Inside are things like pictures from where he’s played, newspaper clippings, emails from Air Canada informing him of a limousine ride awaiting him after playing on a flight, a letter from former governor, Kathleen Blanco of Lousiana, among other things.

“I never thought I’d accomplish what I have in my life,” said Beanland. “I owe it to God.”

I’ve often heard of musicians attributing their gifts as tokens of God’s favour. However, if it is God that gives them the talent they need to succeed, it takes the right kind of person to mould it into something successful. 

It’s a partnership.

Someone who has been playing music for close to six decades can be surprised from time to time. There are times when the unexpected becomes reality it seems.

This particular instance might fit better if it was referred to as Kevin Beanland’s Rolling Stone moment.

Just as seminal American rock band Dr.
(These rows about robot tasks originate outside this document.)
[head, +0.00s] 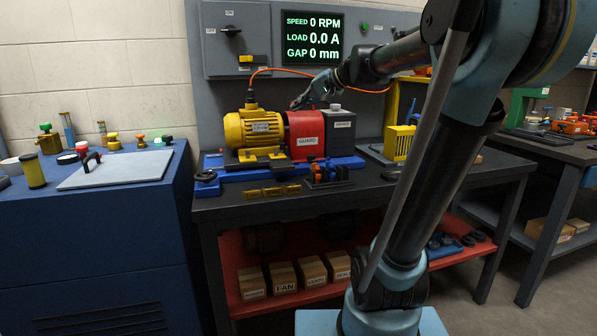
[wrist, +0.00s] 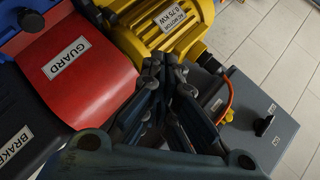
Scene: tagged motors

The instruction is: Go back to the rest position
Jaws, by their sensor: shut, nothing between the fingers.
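My gripper (head: 312,97) is above and just behind the red guard in the head view, near the yellow motor. It is shut with nothing between its fingers. In the wrist view my gripper (wrist: 165,65) hangs over the gap between the red guard (wrist: 75,60) and the yellow motor (wrist: 170,28). The yellow motor (head: 253,130) and the red guard (head: 304,135) sit side by side on a blue base (head: 235,174). The grey brake block (head: 338,124) stands to the right of the guard. Whether my fingertips touch anything cannot be told.
A grey control panel (head: 231,45) with a display (head: 314,38) stands behind the bench (head: 440,180). An orange cable (head: 275,69) runs from the motor behind my arm. A blue cabinet (head: 90,240) stands left. A yellow slotted part (head: 398,142) sits right of the brake.

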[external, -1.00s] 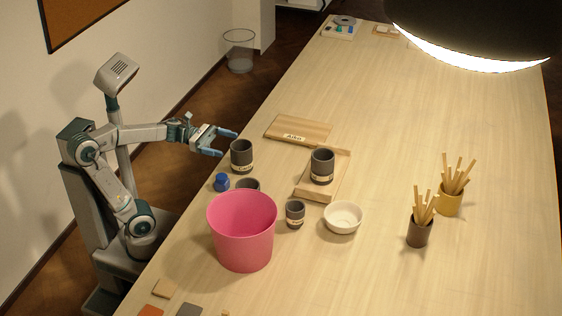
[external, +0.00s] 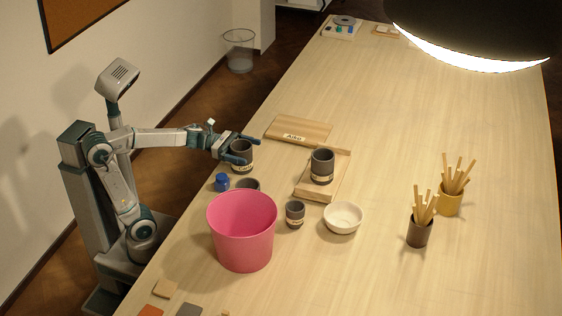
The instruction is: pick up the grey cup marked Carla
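Several dark grey cups with pale labels stand on the table, and the writing on them is too small to read, so I cannot tell which is marked Carla. One cup (external: 242,166) is at my gripper. Another cup (external: 322,166) stands on a wooden board. A smaller cup (external: 295,214) stands right of the pink bucket. A fourth grey cup (external: 248,184) is partly hidden behind that bucket. My gripper (external: 250,149) is open, its blue fingers at the rim of the nearest cup. I cannot tell if they touch it.
The pink bucket (external: 242,232), a blue jar (external: 222,182) and a white bowl (external: 343,218) stand close by. A board labelled Aiko (external: 297,128) lies behind. Two stick holders (external: 420,233) (external: 450,201) stand right.

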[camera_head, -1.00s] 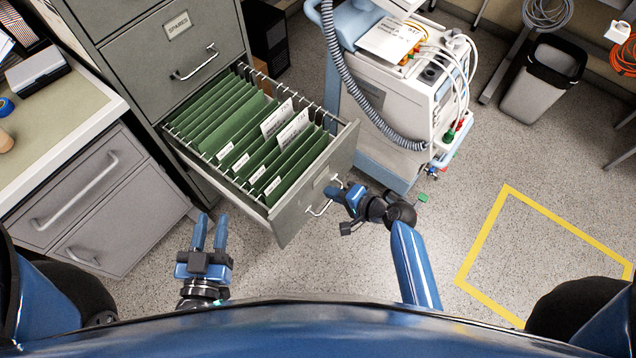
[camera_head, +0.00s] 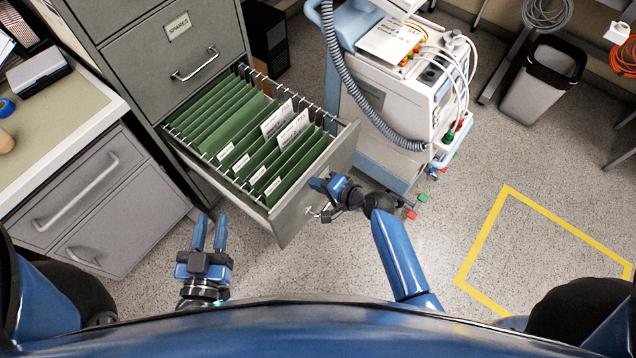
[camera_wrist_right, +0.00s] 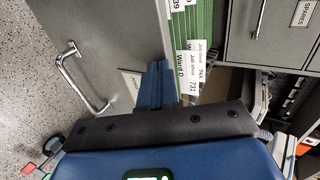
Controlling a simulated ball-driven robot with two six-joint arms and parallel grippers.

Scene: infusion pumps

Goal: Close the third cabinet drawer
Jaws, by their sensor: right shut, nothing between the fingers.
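A grey cabinet drawer (camera_head: 288,218) stands pulled out, filled with green hanging files (camera_head: 240,140). Its front panel also shows in the right wrist view (camera_wrist_right: 110,40), with a silver bar handle (camera_wrist_right: 80,80). My right gripper (camera_head: 318,184) is shut and empty at the right part of the drawer front, near the top edge. Its closed fingers (camera_wrist_right: 157,72) lie beside the handle, not around it, and cover part of the front label. I cannot tell whether the fingertips touch the panel. My left gripper (camera_head: 211,218) is open and empty, left of the drawer front.
A closed drawer marked SPARES (camera_head: 180,50) is above the open one. A medical cart (camera_head: 400,100) with a hose and cables stands right of the drawer. A low grey cabinet (camera_head: 85,200) stands left. Floor is free at the right, around the yellow outline (camera_head: 505,190).

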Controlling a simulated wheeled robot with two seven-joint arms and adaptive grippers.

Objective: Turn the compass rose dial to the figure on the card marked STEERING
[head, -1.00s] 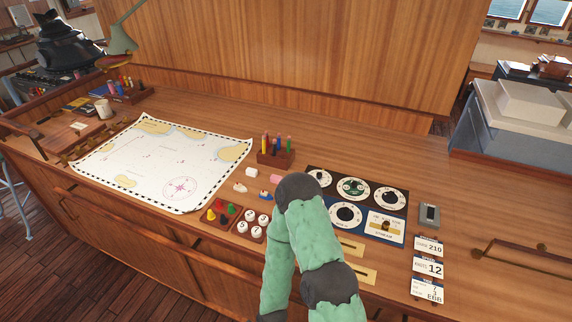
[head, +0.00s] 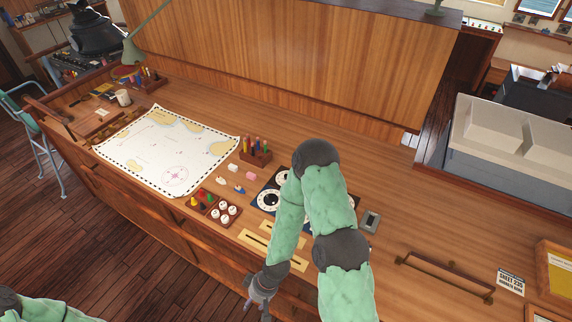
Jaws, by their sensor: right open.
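The dark dial panel (head: 257,207) lies on the desk, mostly hidden behind my right arm. Two white-ringed dials show at its left: a lower one (head: 268,199) and part of an upper one (head: 283,178). I cannot make out the compass rose dial; my arm covers the panel's middle. The cards beside the panel, STEERING among them or not, are hidden too. My right gripper (head: 260,290) is open and empty, hanging at the desk's front edge, well below and apart from the panel. My left gripper is out of view; only a piece of my left arm shows bottom left.
Brass plates (head: 263,240) lie in front of the panel. A grey device (head: 370,221), a brass rail (head: 445,276) and a SHEET card (head: 511,282) are right.

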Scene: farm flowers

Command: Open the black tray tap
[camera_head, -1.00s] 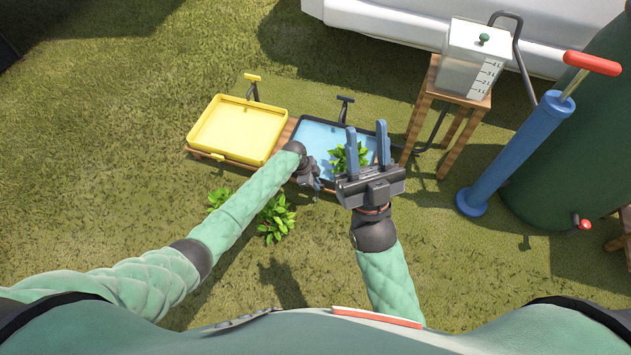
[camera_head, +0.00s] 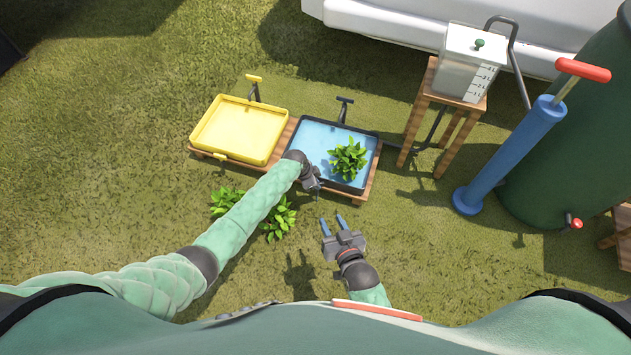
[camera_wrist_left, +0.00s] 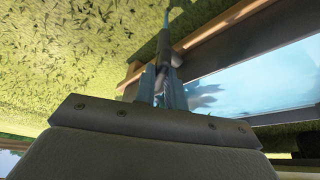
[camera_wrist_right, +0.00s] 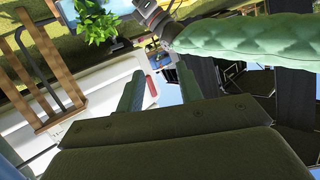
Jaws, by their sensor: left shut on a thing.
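The black tray (camera_head: 375,150) holds blue water and a leafy green plant (camera_head: 348,158). It stands on a wooden base, right of the yellow tray (camera_head: 280,125). The head view hides that tap behind the gripper. My right gripper (camera_head: 333,224) is empty, its blue fingers apart, over the grass in front of the tray.
Small green plants (camera_head: 278,218) grow on the grass below my left forearm. A wooden stand (camera_head: 437,100) with a clear measuring tank (camera_head: 469,62), a blue pump (camera_head: 510,155) and a green barrel (camera_head: 575,130) stand to the right.

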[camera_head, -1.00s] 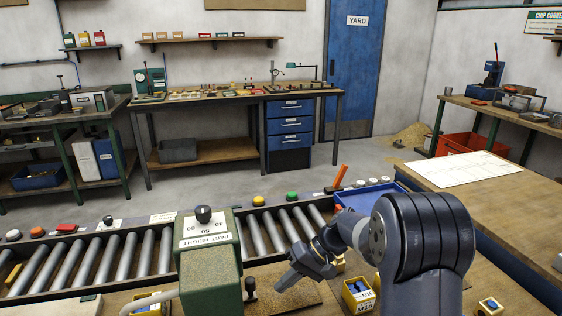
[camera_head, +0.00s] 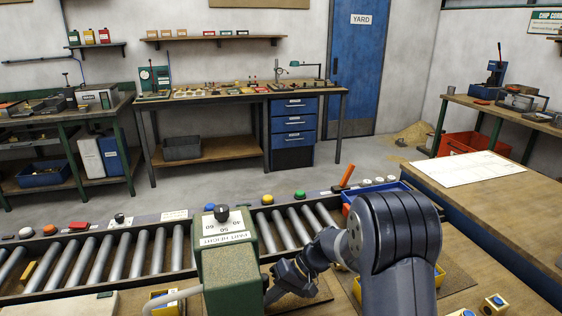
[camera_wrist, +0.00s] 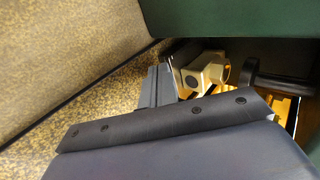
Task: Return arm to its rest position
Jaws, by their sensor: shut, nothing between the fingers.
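My gripper (camera_head: 272,293) is low at the bench front, just right of the green machine (camera_head: 228,262) with the part height dial. The machine partly hides its tips in the head view. In the wrist view my gripper's fingers (camera_wrist: 158,85) are together with nothing between them. A brass part (camera_wrist: 205,72) with a round bore lies just beyond the fingertips, apart from them as far as I can see. A dark rod (camera_wrist: 282,84) with a round collar is to its right.
A roller conveyor (camera_head: 150,250) runs behind the green machine. A blue tray (camera_head: 375,190) and an orange handle (camera_head: 346,175) are behind my arm. A wooden table (camera_head: 480,215) with a white sheet is at right. The floor beyond the conveyor is clear.

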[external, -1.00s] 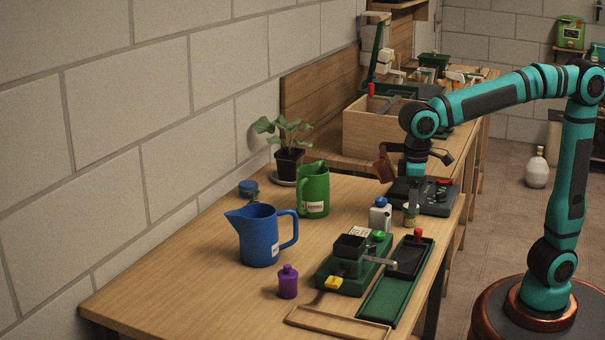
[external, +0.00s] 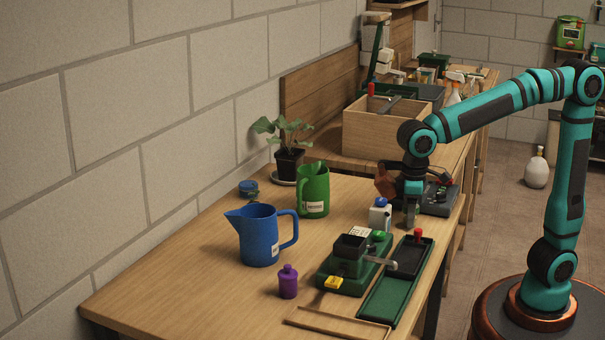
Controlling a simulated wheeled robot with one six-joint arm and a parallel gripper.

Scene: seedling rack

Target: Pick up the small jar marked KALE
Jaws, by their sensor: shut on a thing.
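My gripper (external: 411,217) is down at the table's right side, just right of a small white bottle with a blue cap (external: 380,214). It is shut on a small jar that its fingers almost wholly hide. The jar's marking cannot be read from here. Whether the jar still touches the table cannot be told. A small blue round tin (external: 248,188) stands at the far left, its marking too small to read.
A green machine with a black hopper (external: 348,257) and a green tray (external: 383,299) lie close in front. A dark device (external: 437,197) sits just behind my gripper. Blue jug (external: 259,236), green jug (external: 313,192) and purple bottle (external: 288,282) stand left.

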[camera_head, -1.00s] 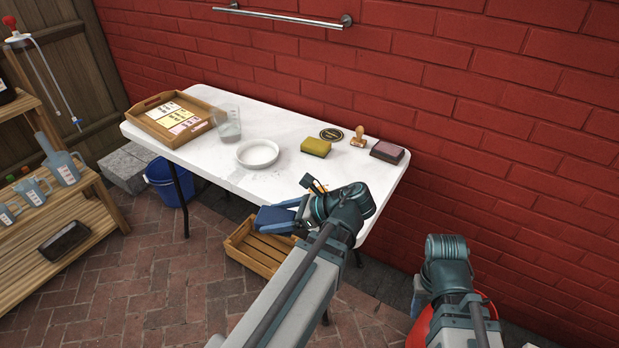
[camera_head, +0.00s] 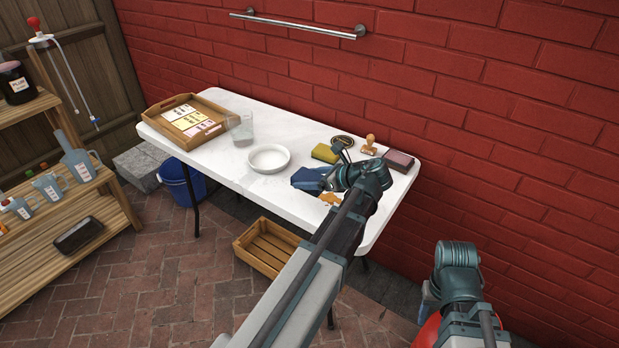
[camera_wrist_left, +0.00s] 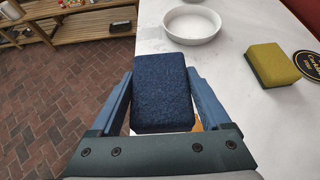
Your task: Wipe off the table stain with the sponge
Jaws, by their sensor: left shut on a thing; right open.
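My left gripper (camera_head: 318,180) is shut on a dark blue sponge (camera_wrist_left: 162,85), a block with a rough, porous face. It is over the right part of the white table; I cannot tell whether the sponge touches the top. An orange-brown stain (camera_head: 330,199) shows on the table near its front edge, just in front of the gripper and partly hidden by my arm. In the left wrist view a bit of the stain (camera_wrist_left: 197,125) shows beside the sponge. My right gripper (camera_head: 427,298) is low at the right, off the table, mostly hidden by its arm, and open.
A yellow sponge with a green pad (camera_head: 325,153) lies just behind the held sponge. A white dish (camera_head: 269,158), a clear jug (camera_head: 241,128), a wooden tray (camera_head: 152,118), a wooden stamp (camera_head: 368,144) and an ink pad (camera_head: 398,160) stand on the table (camera_head: 225,170). A wooden crate (camera_head: 262,250) sits below.

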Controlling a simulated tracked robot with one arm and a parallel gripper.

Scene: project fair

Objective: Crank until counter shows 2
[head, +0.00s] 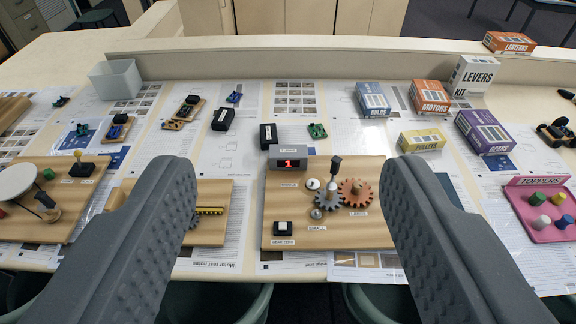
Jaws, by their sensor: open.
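The counter (289,158) is a grey box with a red lit display that reads 1. It stands at the back left of a wooden gear board (270,215) in the middle of the table. On this board are a dark crank handle (335,168) standing upright, a grey gear (327,198) and a meshed orange-brown gear (356,192). A white button block (283,229) sits at the board's front left. My gripper (290,185) is open and empty. Its two grey fingers spread wide on either side of the board, nearer the camera, and touch neither crank nor gears.
Several labelled boxes, such as the orange MOTORS box (430,97), stand at the back right. A pink TOPPERS tray (541,207) is at the right. Another wooden board (212,228) lies partly behind the left finger. A raised ledge (290,62) runs along the back.

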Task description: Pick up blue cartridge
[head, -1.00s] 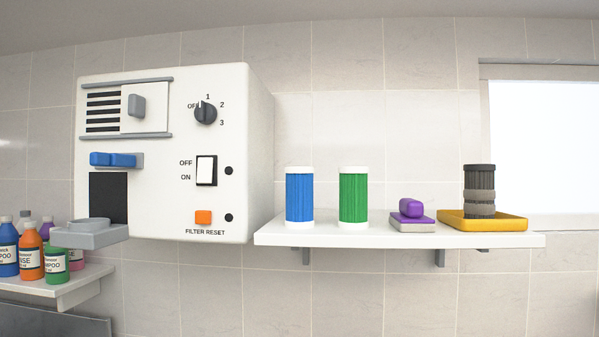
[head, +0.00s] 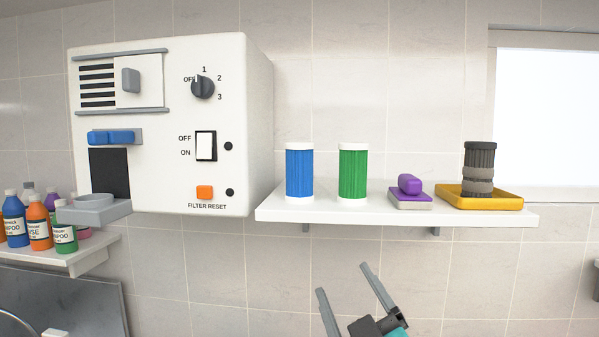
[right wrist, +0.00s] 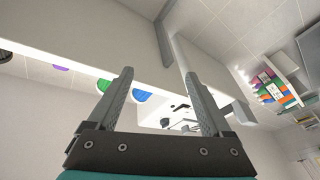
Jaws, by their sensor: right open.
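The blue cartridge (head: 299,171), a ribbed cylinder with white end caps, stands upright on the white wall shelf (head: 400,215) at its left end. In the right wrist view the blue cartridge (right wrist: 142,96) shows only in part, past the shelf edge between my fingers. My right gripper (head: 345,278) is open and empty, below the shelf and in front of the wall, lower and to the right of the blue cartridge. In the right wrist view its two fingers (right wrist: 160,95) are spread wide. My left gripper is not in view.
A green cartridge (head: 352,172) stands upright just right of the blue one. Farther right are a purple-topped block (head: 410,187) and a yellow tray (head: 480,203) holding a dark cylinder (head: 479,160). A white machine (head: 230,120) borders the shelf's left end. Bottles (head: 40,225) stand lower left.

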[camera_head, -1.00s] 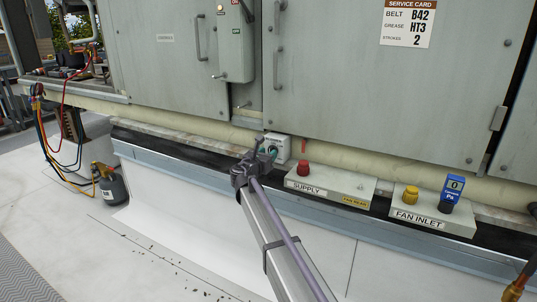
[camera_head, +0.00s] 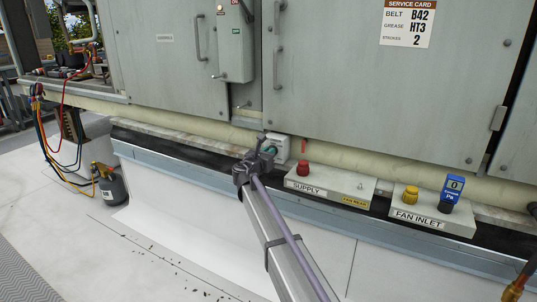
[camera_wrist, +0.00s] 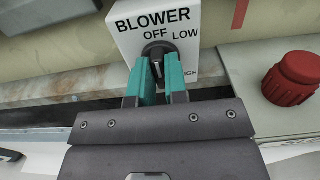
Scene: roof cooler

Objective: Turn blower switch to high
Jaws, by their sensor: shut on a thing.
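The blower switch is a small white box (camera_wrist: 198,18) marked BLOWER, OFF, LOW and a partly covered HIGH in the wrist view. Its dark round knob (camera_wrist: 157,50) is on the front. My gripper (camera_wrist: 160,68) has its two teal fingers on either side of the knob and is shut on it. The fingers and gripper body hide the lower part of the box, and I cannot tell exactly which mark the knob points to. In the head view the box (camera_head: 283,145) sits on the ledge below the cabinet, with my gripper (camera_head: 267,151) in front of it.
The SUPPLY box (camera_head: 330,186) with a red knob (camera_wrist: 292,76) stands close on the right. Further right is the FAN INLET box (camera_head: 430,221) with a yellow cap and a blue gauge (camera_head: 454,187). Grey cabinet doors (camera_head: 375,100) rise behind.
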Hook gruffly crooned about making it to the cover of the hallowed rock music magazine, the Flat Bay resident felt the same about reaching the cover of the Canadian Federation of Musicians monthly offering.

This past summer, Beanland found himself on the cover of the magazine titled "Sound," which included a short wrap of what he’s accomplished since he first picked up a guitar at the age of 14.

“That is one of my proudest moments,” he said pointing to a copy of the product.

In the last couple of years, Beanland has been grooming a piece of his land at his home in Flat Bay as a park where he can play his music.

He’s built a bandstand, a pair of holders for speakers, groomed the brook that runs through the property. Beanland has made benches for anyone who wants to sit and listen, as well as a lean-to where people could have a drop of tea in the afternoons.

There is still some work to do.

He’ll be playing there soon. Perhaps this fall.

I bet it’ll be a toe-tapping good time.